Published in 1820, "The Legend of Sleepy Hollow" is one of the earliest works of American fiction still read widely today. It tells the story of Ichabod Crane, a superstitious schoolmaster from Connecticut who competes with a local for the hand of the daughter of a wealthy farmer in town. After Ichabod is pursued by the Headless Horseman, supposedly the ghost of a man who lost his head to a cannonball during the Revolutionary War, he mysteriously disappears from the town forever, and the daughter marries the other man. The other man looks "exceedingly knowing whenever the story of Ichabod" is related, leaving the reader to wonder if he was the Headless Horseman in disguise.

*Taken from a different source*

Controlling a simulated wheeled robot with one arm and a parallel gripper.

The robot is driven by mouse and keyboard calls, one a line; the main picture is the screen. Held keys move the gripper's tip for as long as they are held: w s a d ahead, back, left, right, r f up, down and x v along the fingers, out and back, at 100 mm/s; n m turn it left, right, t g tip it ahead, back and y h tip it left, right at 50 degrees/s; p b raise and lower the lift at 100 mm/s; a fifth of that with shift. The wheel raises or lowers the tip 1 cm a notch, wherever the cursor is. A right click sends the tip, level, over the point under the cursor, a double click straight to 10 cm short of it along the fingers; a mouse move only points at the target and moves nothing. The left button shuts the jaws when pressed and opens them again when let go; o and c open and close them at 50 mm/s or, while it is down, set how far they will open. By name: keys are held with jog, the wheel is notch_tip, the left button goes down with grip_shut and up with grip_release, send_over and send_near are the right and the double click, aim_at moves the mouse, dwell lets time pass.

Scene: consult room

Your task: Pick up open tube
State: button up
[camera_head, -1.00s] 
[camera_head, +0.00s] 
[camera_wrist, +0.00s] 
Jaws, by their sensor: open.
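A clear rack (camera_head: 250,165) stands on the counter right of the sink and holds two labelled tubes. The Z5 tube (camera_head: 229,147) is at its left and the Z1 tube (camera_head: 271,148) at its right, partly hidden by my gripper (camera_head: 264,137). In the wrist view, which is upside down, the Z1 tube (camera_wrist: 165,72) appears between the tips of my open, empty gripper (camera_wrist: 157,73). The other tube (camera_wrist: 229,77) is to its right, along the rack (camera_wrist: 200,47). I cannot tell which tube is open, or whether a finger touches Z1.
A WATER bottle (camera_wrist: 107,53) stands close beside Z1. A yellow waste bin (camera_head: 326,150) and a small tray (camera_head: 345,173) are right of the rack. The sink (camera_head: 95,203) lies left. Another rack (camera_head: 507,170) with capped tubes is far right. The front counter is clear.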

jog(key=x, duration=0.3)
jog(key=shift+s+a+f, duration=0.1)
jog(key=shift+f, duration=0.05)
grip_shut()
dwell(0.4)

Completed in 1685, the church is still standing because it was built with two-foot-thick walls composed of local fieldstone that are constantly maintained by the Friends of the Old Dutch Burying Ground, a not-for-profit, all-volunteer organization that works to preserve the site, named a National Historic Landmark in 1961. Today, the church is owned by the Reformed Church of the Tarrytowns and still used for summer services and on Easter and Christmas Eve.

There are a number of people buried on the church's grounds who are notable for their depictions in Irving stories. Irving himself is buried in the Sleepy Hollow Cemetery right next to the church; there is no clear boundary between the church's cemetery and Sleepy Hollow, but the two are not affiliated.